# [GIVEN TASK]
All of the records below must be output exactly, with no pictures carried over.

**********

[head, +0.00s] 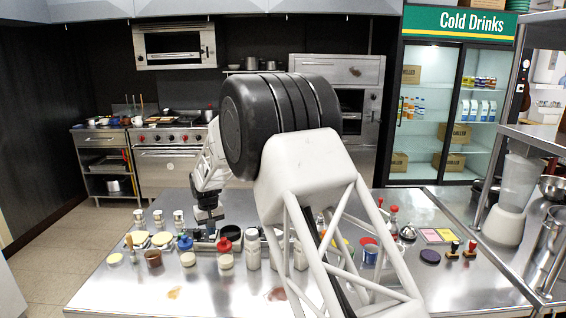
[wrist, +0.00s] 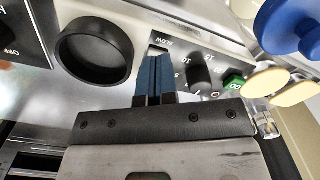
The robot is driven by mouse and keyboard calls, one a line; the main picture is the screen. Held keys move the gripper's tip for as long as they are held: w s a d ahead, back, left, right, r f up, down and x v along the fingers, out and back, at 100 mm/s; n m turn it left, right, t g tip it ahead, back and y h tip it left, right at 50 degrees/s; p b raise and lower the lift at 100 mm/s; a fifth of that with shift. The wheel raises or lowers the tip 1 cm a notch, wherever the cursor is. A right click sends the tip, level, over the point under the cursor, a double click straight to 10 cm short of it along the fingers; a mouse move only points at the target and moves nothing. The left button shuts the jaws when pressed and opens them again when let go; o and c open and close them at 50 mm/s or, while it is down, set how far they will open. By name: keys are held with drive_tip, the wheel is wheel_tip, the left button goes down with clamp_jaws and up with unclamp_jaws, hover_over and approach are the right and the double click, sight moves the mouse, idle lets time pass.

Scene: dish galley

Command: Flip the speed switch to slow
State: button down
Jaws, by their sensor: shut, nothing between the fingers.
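In the wrist view, the blue fingertips of my gripper (wrist: 154,78) are together and empty, close to a metal control panel (wrist: 110,18). A label reading "SLOW" (wrist: 163,41) shows just beyond the tips. A small pale slot or switch part (wrist: 158,49) shows between that label and the fingertips. The fingers hide most of the speed switch, so I cannot tell its position or whether they touch it. In the head view, my gripper (head: 207,216) points down at a low appliance on the steel table, too small to make out its switch.
On the panel, a large black ring (wrist: 94,50) is left of the fingers, and a black knob (wrist: 199,70) and green button (wrist: 233,80) are right. A blue-topped item (wrist: 290,22) is at upper right. Jars and bottles crowd the steel table (head: 110,290) around my gripper.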

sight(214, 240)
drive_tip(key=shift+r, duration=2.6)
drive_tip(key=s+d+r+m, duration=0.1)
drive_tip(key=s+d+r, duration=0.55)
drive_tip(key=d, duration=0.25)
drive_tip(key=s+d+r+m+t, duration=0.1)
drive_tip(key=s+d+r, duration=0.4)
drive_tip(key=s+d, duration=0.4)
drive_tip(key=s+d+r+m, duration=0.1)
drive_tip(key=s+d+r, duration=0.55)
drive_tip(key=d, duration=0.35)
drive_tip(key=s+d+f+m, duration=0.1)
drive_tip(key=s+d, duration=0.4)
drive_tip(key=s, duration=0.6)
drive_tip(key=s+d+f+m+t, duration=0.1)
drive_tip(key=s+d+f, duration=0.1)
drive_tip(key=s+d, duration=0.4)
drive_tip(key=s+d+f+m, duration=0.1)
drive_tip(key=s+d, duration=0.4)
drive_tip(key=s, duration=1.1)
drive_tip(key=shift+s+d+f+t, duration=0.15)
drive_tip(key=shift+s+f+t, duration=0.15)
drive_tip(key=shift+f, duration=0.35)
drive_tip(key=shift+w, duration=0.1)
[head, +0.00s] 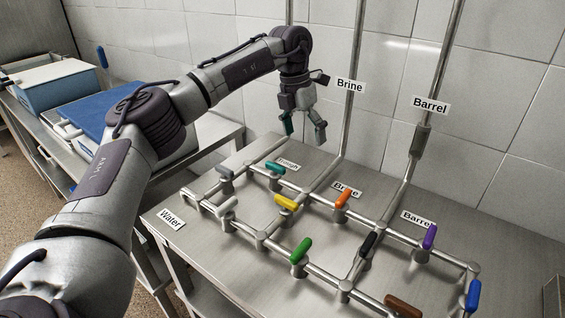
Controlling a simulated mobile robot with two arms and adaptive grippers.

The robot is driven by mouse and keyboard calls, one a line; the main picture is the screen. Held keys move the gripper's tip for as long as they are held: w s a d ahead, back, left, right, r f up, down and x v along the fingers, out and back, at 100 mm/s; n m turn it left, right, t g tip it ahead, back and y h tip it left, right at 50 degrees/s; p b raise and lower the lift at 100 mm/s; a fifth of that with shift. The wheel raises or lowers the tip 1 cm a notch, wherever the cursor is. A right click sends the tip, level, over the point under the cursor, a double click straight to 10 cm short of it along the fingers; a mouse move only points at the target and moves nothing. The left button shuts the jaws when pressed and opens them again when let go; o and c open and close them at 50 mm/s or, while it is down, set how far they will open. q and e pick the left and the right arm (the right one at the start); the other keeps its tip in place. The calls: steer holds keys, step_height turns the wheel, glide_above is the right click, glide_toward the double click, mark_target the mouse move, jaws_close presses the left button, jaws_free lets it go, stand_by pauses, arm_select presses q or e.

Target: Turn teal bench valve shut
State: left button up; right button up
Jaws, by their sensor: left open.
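The teal bench valve (275,169) is on the steel bench, near the label "Trough". Its short teal handle lies flat on a post. My left gripper (305,130) hangs above and slightly right of this valve, fingers pointing down, open and apart from it. A dark teal-green patch shows at the gripper's left finger; I cannot tell whether it is part of the finger or something behind it. My right gripper is not in view.
Other handles stand close by: grey (225,173), white (228,207), yellow (286,202), orange (343,198), green (301,250), black (369,244) and purple (429,237). Vertical pipes rise along the tiled wall behind. A blue-lidded box (110,110) sits on the left counter.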

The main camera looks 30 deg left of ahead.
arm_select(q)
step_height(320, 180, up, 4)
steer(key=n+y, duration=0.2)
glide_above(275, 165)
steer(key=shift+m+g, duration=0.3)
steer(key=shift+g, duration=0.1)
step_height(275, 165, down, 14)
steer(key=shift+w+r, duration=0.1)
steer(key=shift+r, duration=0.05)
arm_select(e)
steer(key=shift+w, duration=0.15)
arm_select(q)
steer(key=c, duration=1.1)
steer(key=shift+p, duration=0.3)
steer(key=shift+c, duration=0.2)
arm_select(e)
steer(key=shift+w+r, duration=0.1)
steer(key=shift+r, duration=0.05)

**********

# [CORRECT RESULT]
[head, +0.00s] 
[wrist, +0.00s] 
The robot is driven by mouse and keyboard calls, one a line; the main picture is the screen. Held keys move the gripper's tip for as long as they are held: w s a d ahead, back, left, right, r f up, down and x v along the fingers, out and back, at 100 mm/s; n m turn it left, right, t g tip it ahead, back and y h tip it left, right at 50 degrees/s; p b raise and lower the lift at 100 mm/s; a fifth of that with shift. The wheel raises or lowers the tip 1 cm a notch, wherever the cursor is. A right click sends the tip, level, over the point under the cursor, a double click straight to 10 cm short of it along the fingers; a mouse move only points at the target and moves nothing. The left button shuts the jaws when pressed and opens them again when let go; o and c open and close them at 50 mm/s or, while it is down, set how far they will open. By name: keys are held with drive_tip, the wheel is wheel_tip, the left button goes down with clamp_jaws and up with unclamp_jaws, hover_over and approach are the right and the double click, sight moves the mouse, idle lets time pass.

Scene: dish galley

Command: Flip the speed switch to slow
State: button down
Jaws, by their sensor: shut, nothing between the fingers.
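In the wrist view, the blue fingertips of my gripper (wrist: 154,78) are together and empty, close to a metal control panel (wrist: 110,18). A label reading "SLOW" (wrist: 163,41) shows just beyond the tips. A small pale slot or switch part (wrist: 158,49) shows between that label and the fingertips. The fingers hide most of the speed switch, so I cannot tell its position or whether they touch it. In the head view, my gripper (head: 207,216) points down at a low appliance on the steel table, too small to make out its switch.
On the panel, a large black ring (wrist: 94,50) is left of the fingers, and a black knob (wrist: 199,70) and green button (wrist: 233,80) are right. A blue-topped item (wrist: 290,22) is at upper right. Jars and bottles crowd the steel table (head: 110,290) around my gripper.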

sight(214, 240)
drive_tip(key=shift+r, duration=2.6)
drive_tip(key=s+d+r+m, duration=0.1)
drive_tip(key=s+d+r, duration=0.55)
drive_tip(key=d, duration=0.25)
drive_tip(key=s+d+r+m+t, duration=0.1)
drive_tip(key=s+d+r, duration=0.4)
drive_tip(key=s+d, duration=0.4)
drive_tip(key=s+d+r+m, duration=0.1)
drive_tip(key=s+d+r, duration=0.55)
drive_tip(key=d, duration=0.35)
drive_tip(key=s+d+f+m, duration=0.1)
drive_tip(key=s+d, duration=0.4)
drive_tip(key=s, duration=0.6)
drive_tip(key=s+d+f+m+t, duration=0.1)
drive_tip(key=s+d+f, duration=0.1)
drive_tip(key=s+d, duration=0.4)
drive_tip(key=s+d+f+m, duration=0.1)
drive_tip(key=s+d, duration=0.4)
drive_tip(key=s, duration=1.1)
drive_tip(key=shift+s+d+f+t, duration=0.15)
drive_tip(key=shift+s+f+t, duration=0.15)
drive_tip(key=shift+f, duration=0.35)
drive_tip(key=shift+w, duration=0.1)
[head, +0.00s] 
Controlling a simulated mobile robot with two arms and adaptive grippers.

The robot is driven by mouse and keyboard calls, one a line; the main picture is the screen. Held keys move the gripper's tip for as long as they are held: w s a d ahead, back, left, right, r f up, down and x v along the fingers, out and back, at 100 mm/s; n m turn it left, right, t g tip it ahead, back and y h tip it left, right at 50 degrees/s; p b raise and lower the lift at 100 mm/s; a fifth of that with shift. The wheel raises or lowers the tip 1 cm a notch, wherever the cursor is. A right click sends the tip, level, over the point under the cursor, a double click straight to 10 cm short of it along the fingers; a mouse move only points at the target and moves nothing. The left button shuts the jaws when pressed and opens them again when let go; o and c open and close them at 50 mm/s or, while it is down, set how far they will open. q and e pick the left and the right arm (the right one at the start); the other keeps its tip in place. The calls: steer holds keys, step_height turns the wheel, glide_above is the right click, glide_toward the double click, mark_target the mouse move, jaws_close presses the left button, jaws_free lets it go, stand_by pauses, arm_select presses q or e.

Target: Turn teal bench valve shut
State: left button up; right button up
Jaws, by their sensor: left open.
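The teal bench valve (275,169) is on the steel bench, near the label "Trough". Its short teal handle lies flat on a post. My left gripper (305,130) hangs above and slightly right of this valve, fingers pointing down, open and apart from it. A dark teal-green patch shows at the gripper's left finger; I cannot tell whether it is part of the finger or something behind it. My right gripper is not in view.
Other handles stand close by: grey (225,173), white (228,207), yellow (286,202), orange (343,198), green (301,250), black (369,244) and purple (429,237). Vertical pipes rise along the tiled wall behind. A blue-lidded box (110,110) sits on the left counter.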

The main camera looks 30 deg left of ahead.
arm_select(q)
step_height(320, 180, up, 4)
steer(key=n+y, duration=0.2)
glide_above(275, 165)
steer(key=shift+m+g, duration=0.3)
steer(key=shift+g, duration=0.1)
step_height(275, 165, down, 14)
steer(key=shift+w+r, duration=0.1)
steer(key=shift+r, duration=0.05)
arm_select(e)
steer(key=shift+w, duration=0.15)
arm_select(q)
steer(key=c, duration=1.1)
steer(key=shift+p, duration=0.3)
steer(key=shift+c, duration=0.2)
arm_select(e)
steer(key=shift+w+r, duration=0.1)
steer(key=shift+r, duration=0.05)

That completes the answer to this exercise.